Un cycle de sous-consommation et reports qui porte atteinte au principe d’annualité budgétaire
Alors qu’ils ne dépassaient pas quelques milliards d’euros avant la crise sanitaire et n’affectaient que marginalement les prévisions de dépense et de solde, les reports de crédits atteignent des niveaux inédits depuis quatre ans et ne sont toujours pas en voie de normalisation. Après avoir atteint 18,7 Md€ de 2022 sur 2023, ils représentent de nouveau 16,1 Md€ de 2023 sur 2024 sur le budget général, alimentant pour la quatrième année consécutive un cycle de surbudgétisation – sous-consommation – reports sur plusieurs missions budgétaires, à l’opposé de ce qu’exigerait une maîtrise résolue des dépenses.
Des risques pour l’avenir
Au-delà du niveau de crédits reportés sur 2024, l’analyse de l’exécution du budget de 2023 met en évidence plusieurs risques sur la trajectoire budgétaire, avec notamment des restes à payer d’un montant très significatif, le poids grandissant des lois de programmation prévoyant des crédits supplémentaires pour certaines politiques publiques (qui a déjà représenté environ 20 % du budget en 2023), et l’impact attendu de la hausse des taux d’intérêt sur la charge de la dette.

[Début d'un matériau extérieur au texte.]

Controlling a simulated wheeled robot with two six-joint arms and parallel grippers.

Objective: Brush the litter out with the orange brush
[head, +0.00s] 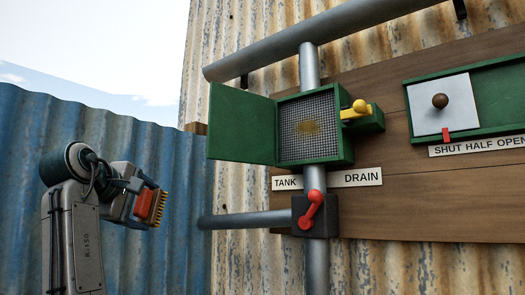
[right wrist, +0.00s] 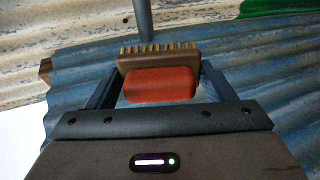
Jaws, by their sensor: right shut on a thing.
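The orange brush (head: 152,205), with a brown base and pale bristles, is in my right gripper (head: 143,199) at the left of the head view. In the right wrist view the brush (right wrist: 160,86) sits between the two fingers (right wrist: 158,78), bristles away from the palm. The gripper is shut on it. The litter (head: 307,128) is a brownish-yellow patch on the grey mesh (head: 322,107) inside the green box (head: 347,150). The box's door (head: 242,124) stands open to the left. The brush is left of and below the box, apart from it. My left gripper is not in view.
A yellow-knobbed lever (head: 358,108) sits at the box's right. Below are a red valve handle (head: 311,210) and TANK and DRAIN labels (head: 357,178). Grey pipes (head: 250,220) run around the box. A sliding panel (head: 440,115) is at right. Space between brush and door looks clear.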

À cet égard, l’exercice 2024 s’annonce extrêmement difficile, l’effet de « cliquet » des dépenses d’ores-et-déjà programmées ne pouvant être compensé que par de nouvelles économies, dont la plupart n’ont pas encore été identifiées et documentées à ce stade. Au terme de son analyse, la Cour formule sept recommandations à l’échelle du budget de l’État et renvoie plus largement aux nombreuses recommandations figurant dans les notes d’analyse de l’exécution budgétaire à l’échelle des missions ministérielles.